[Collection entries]
----

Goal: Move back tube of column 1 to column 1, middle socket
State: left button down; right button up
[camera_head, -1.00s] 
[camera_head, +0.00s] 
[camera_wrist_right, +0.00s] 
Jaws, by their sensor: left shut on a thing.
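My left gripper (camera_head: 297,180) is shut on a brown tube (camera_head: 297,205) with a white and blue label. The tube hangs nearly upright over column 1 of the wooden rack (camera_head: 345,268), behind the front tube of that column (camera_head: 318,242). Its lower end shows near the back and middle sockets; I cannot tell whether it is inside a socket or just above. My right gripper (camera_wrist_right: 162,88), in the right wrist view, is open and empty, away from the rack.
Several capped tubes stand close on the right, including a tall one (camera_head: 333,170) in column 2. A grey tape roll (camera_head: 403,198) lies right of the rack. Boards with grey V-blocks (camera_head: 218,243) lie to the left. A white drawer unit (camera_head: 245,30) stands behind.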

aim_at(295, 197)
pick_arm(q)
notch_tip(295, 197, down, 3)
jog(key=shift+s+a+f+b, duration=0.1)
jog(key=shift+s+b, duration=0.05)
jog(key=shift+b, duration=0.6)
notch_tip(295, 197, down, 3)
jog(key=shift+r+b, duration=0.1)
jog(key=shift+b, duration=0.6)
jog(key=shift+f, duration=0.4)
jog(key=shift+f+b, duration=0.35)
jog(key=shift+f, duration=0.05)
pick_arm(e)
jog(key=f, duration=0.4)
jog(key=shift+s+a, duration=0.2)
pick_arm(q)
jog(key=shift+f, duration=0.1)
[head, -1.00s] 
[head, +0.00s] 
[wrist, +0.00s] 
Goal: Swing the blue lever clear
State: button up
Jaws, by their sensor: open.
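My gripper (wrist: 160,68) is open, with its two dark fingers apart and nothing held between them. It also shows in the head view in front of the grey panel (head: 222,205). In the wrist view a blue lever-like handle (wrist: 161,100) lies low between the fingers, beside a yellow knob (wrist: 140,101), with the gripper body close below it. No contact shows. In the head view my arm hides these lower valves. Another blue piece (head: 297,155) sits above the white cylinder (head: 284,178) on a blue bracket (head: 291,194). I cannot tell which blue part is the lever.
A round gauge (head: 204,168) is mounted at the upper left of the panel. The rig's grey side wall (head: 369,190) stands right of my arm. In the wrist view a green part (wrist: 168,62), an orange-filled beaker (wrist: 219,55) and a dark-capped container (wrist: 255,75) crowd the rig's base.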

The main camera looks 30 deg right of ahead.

----

• [PROBLEM STATEMENT]: How many lines of the data contain the word "button"? Answer with the number alone.

• [RESULT BELOW]: 2